**Set problem:**
Locate the word "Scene" in the data below, then copy every line that holds it.

━━ Source records ━━

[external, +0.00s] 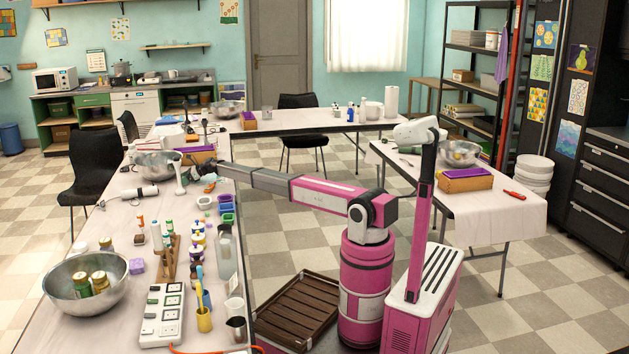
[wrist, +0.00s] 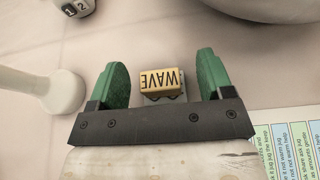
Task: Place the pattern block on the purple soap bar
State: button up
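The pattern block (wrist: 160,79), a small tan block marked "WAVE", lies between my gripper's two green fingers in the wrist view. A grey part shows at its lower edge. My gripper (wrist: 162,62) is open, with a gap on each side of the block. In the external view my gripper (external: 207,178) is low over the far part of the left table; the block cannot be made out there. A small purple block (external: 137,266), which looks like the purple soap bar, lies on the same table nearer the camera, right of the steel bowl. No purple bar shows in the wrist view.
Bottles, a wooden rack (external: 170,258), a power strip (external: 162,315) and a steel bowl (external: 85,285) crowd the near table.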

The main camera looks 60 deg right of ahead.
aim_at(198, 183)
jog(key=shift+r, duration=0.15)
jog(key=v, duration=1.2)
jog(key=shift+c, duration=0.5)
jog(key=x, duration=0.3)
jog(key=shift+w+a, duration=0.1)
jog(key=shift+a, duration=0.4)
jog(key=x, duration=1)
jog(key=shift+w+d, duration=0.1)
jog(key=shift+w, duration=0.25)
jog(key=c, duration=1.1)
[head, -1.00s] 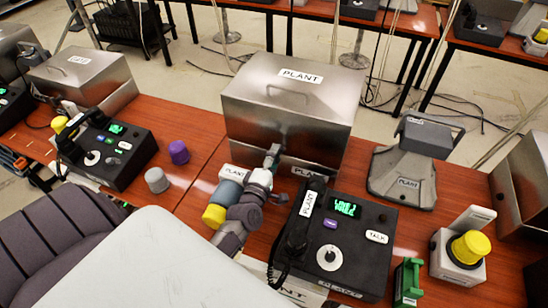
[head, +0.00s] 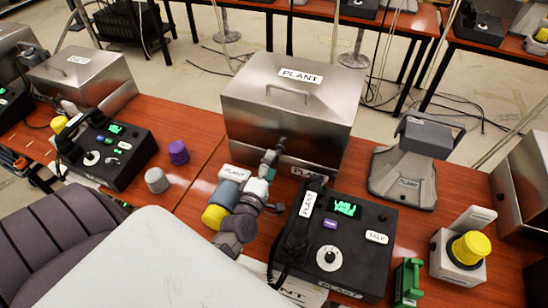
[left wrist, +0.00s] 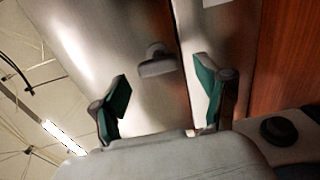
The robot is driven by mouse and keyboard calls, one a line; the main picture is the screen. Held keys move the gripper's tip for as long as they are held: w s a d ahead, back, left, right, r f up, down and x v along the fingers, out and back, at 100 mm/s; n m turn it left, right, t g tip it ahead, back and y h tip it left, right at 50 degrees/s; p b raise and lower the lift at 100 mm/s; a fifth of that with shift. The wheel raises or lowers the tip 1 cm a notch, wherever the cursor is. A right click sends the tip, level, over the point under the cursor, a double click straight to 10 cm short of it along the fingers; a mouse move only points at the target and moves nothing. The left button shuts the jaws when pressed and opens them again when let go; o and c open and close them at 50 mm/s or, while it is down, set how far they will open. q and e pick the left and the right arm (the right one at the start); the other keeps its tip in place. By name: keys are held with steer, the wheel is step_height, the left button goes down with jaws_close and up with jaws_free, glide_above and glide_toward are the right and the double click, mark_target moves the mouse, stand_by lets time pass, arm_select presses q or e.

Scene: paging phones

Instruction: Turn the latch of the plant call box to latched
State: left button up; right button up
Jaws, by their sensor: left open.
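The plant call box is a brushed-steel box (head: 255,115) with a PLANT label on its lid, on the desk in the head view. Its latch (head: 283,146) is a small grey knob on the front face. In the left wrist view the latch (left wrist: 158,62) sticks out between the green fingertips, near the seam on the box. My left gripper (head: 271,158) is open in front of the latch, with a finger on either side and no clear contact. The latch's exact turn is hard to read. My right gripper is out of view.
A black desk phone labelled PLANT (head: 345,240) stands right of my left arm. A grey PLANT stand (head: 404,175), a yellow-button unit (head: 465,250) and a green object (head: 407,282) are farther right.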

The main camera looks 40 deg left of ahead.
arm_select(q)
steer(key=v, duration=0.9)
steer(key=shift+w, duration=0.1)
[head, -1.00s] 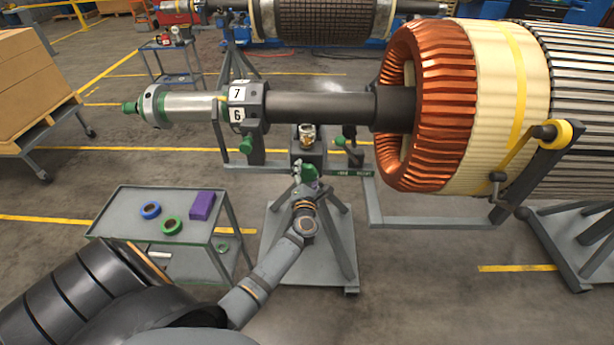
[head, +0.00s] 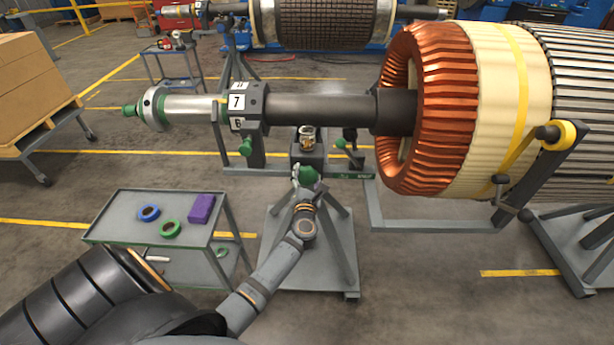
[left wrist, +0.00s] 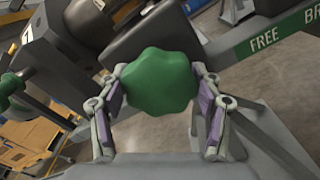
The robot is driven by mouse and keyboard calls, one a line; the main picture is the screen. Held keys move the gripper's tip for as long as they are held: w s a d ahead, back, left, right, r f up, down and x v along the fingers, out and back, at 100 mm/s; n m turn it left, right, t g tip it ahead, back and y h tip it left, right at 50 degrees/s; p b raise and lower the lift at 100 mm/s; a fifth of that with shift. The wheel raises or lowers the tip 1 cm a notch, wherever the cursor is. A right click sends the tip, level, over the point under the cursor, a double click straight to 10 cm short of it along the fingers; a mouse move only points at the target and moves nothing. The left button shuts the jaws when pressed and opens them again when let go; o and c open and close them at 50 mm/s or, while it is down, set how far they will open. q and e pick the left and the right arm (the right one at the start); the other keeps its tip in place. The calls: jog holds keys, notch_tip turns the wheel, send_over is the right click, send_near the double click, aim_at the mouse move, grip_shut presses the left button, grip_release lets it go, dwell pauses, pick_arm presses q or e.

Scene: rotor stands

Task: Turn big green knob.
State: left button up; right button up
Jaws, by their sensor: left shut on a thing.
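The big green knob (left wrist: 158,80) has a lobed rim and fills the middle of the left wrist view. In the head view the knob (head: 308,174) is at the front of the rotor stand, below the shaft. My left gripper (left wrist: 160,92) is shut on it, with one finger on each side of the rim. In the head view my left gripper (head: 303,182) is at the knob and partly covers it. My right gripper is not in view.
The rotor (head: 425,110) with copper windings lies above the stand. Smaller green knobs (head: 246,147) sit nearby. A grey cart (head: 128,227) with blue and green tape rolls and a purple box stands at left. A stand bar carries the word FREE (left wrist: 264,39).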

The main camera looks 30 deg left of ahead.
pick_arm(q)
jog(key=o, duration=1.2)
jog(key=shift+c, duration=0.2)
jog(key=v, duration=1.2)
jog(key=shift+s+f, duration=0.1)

━━━

**Written response:**
Scene: paging phones
Scene: rotor stands

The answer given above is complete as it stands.